/---

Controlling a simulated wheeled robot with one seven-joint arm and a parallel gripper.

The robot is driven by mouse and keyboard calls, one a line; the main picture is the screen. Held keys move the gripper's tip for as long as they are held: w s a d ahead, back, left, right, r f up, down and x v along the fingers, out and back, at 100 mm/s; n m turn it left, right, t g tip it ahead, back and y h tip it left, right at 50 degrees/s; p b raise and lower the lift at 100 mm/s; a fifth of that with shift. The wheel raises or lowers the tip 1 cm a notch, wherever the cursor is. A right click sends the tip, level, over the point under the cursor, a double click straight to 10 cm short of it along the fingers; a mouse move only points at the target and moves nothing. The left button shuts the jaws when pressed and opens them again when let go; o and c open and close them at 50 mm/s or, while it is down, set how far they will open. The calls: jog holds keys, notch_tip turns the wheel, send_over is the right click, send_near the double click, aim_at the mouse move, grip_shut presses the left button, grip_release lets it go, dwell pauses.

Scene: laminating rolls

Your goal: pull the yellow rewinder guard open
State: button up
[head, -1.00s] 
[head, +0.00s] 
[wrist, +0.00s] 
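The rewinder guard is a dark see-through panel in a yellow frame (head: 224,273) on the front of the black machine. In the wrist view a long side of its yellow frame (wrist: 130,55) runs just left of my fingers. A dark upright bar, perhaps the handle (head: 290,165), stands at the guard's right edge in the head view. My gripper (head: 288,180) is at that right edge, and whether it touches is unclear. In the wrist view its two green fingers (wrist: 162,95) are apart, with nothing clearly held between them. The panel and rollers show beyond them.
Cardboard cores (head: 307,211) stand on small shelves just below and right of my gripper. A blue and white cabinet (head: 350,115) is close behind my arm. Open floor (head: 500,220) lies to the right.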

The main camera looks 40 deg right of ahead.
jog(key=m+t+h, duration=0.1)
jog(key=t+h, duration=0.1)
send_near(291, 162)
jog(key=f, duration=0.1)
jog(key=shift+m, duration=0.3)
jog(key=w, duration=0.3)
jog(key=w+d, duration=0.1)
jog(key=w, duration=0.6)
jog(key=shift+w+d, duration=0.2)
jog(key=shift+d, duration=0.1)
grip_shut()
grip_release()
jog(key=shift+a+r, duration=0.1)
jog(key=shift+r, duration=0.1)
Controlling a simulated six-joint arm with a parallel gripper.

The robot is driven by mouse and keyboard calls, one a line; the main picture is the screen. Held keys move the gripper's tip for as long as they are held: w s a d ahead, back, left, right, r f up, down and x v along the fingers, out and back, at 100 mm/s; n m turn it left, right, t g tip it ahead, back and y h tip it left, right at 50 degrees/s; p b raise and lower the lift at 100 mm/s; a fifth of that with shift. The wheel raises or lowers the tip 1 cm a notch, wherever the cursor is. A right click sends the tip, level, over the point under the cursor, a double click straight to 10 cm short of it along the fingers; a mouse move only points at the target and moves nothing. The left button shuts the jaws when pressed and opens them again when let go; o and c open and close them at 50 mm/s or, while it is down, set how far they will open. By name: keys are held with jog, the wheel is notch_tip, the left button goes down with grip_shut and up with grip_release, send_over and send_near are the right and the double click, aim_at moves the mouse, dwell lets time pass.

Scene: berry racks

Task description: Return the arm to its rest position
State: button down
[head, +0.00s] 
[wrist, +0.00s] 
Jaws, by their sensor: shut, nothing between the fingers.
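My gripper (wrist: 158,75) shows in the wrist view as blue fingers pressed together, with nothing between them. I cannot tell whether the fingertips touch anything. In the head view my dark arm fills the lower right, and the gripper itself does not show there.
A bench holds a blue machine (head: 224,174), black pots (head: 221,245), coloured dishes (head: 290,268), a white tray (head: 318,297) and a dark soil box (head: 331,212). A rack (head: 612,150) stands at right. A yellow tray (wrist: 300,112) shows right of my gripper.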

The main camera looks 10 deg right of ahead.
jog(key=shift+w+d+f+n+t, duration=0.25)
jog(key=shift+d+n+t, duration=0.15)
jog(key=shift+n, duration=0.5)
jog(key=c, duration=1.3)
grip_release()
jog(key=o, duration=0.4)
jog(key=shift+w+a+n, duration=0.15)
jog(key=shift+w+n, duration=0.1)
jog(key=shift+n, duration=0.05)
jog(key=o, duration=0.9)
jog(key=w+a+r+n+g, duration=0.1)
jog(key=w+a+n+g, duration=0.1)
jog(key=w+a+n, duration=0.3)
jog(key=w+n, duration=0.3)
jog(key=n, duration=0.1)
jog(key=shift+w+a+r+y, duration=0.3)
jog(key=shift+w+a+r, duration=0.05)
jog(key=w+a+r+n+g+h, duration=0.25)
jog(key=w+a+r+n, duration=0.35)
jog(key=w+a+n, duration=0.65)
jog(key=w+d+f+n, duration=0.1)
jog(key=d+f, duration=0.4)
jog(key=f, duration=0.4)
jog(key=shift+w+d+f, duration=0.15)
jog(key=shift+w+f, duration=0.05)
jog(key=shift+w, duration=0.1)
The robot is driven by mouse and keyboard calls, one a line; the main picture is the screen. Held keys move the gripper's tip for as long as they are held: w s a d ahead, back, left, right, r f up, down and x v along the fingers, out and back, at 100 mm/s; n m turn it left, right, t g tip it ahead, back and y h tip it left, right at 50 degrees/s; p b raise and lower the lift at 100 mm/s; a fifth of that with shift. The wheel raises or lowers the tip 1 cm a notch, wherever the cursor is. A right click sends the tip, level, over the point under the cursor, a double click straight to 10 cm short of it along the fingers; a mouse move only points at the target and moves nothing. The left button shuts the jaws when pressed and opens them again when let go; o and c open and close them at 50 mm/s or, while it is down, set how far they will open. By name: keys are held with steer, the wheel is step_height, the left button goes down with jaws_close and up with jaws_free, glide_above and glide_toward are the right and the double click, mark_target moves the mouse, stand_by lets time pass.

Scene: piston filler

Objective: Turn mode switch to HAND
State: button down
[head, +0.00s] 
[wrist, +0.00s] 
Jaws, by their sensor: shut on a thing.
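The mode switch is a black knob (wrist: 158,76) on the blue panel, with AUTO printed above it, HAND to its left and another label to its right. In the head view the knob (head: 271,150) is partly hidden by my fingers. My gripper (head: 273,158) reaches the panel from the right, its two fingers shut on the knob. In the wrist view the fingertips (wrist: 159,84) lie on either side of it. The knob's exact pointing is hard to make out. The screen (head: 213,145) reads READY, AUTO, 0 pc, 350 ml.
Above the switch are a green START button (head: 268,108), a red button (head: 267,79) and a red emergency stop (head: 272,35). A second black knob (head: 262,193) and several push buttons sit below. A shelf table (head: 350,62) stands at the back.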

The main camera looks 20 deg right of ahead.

\---

Search the data above for the string "Scene" and copy each line that has it.

RESPONSE FOR THIS EXERCISE
Scene: laminating rolls
Scene: berry racks
Scene: piston filler

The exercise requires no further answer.